Last modified: 2011-08-09
Abstract
Today, almost all children have access to the Internet, computer and various game consoles either at home, on the net point, at school or with friends and in recent years the public, politicians and researchers attention to children playing computer games has increased. This project concerns computer games, and how these provide children with images, metaphors, norms etc. that they can use as cultural tools when they interpret and act in the social reality – also the one outside the world of games. For many boys and girls, bullying and conflictual relation patterns are part of their everyday experiences in school. One of my questions will be how virtual and non-virtual worlds of experience interact in these contexts and among children who live with bullying practices in their school environment.
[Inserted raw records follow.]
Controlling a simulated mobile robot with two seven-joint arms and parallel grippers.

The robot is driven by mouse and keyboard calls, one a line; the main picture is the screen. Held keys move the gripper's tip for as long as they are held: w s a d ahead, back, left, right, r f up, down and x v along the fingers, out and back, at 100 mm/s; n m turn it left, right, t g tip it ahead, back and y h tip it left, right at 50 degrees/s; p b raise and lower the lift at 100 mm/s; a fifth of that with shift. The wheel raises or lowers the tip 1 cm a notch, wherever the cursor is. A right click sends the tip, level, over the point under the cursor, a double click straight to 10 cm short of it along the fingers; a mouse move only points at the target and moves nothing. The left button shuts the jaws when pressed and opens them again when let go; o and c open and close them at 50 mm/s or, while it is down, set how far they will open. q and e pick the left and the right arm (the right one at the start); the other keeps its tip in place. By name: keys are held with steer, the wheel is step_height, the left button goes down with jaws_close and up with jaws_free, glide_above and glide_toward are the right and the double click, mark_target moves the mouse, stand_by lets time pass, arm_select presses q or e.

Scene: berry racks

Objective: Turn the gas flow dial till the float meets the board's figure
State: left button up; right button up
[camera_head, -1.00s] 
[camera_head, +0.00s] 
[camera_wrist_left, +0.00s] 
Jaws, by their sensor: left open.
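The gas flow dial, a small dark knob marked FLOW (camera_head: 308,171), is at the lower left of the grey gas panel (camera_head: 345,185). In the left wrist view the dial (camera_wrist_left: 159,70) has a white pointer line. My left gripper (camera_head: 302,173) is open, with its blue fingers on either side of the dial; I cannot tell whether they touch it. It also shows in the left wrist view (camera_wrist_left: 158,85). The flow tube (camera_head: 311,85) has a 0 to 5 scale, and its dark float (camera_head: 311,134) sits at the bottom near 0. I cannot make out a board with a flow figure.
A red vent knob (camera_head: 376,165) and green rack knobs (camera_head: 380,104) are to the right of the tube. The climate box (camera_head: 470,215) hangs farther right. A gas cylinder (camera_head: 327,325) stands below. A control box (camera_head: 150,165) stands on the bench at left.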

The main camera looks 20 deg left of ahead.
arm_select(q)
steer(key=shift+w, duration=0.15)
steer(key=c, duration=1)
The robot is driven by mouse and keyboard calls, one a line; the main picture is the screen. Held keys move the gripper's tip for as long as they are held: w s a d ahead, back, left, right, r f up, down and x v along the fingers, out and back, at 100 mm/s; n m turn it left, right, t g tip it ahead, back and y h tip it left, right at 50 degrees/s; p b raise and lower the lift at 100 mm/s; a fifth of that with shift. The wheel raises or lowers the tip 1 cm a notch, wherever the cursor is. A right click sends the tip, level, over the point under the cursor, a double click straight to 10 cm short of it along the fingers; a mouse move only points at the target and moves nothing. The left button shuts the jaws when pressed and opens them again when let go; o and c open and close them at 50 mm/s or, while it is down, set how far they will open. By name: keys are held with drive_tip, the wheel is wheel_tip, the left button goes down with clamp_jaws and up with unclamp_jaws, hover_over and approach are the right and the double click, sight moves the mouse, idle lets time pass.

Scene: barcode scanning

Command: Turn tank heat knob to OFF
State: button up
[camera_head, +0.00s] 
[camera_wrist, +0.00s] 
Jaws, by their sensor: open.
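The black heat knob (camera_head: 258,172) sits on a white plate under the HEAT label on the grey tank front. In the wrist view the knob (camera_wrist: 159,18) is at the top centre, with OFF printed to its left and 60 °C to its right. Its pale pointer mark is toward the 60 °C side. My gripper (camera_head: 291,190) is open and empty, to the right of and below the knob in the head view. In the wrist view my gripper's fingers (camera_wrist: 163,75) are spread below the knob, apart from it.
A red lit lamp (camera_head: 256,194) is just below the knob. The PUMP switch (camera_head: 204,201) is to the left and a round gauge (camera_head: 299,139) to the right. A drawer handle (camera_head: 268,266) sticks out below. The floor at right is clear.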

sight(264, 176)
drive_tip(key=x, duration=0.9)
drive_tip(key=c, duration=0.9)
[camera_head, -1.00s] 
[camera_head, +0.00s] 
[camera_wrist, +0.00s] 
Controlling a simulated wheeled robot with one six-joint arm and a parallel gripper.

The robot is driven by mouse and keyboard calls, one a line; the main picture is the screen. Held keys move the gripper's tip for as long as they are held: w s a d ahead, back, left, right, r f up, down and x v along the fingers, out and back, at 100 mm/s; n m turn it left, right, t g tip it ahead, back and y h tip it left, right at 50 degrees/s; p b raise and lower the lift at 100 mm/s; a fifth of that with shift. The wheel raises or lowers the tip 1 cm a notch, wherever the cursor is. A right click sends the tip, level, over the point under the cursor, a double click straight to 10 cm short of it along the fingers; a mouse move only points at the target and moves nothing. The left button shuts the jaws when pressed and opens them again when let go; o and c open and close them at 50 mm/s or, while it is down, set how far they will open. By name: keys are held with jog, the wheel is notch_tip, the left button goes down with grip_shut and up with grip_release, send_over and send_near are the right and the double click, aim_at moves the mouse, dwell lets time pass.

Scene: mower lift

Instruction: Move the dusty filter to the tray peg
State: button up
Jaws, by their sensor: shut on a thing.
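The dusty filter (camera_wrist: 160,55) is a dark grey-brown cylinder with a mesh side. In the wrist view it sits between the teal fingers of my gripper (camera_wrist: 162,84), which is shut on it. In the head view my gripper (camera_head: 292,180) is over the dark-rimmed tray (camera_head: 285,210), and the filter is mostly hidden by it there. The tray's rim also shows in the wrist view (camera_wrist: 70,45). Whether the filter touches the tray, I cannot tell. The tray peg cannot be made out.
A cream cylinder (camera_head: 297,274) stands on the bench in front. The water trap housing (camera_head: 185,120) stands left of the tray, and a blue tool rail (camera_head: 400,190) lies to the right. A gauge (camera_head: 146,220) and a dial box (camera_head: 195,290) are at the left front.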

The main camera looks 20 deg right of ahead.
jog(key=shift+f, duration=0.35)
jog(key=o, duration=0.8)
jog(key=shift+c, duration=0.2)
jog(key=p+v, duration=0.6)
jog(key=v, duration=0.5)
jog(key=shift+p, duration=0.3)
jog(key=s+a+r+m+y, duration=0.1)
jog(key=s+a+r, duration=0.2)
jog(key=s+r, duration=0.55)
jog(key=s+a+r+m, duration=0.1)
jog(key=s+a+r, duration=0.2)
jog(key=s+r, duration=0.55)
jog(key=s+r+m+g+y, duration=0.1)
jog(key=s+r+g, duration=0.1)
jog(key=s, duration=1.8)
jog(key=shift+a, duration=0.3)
The eXbus (Exploring Bullying in Schools) project is based on the understanding that practices of bullying occur in the encounter between individual subjects and all the meaning-creating and sustaining forces that children bring with them from the different contexts (real and virtual) they engage in, and create understandings of themselves and others through (Kofoed & Søndergaard, 2009; Søndergaard, 2009; Hansen, 2009). One of the focus points in the project is the media products that children get inspiration, norms and interpretation frames from and how these become part of how inclusion and exclusion are executed among the children. My project will more specifically have its focus on how computer games as a media and as a technology become part of the contextual framework that contributes to delimit and mobilize children as subjects in bullying contexts.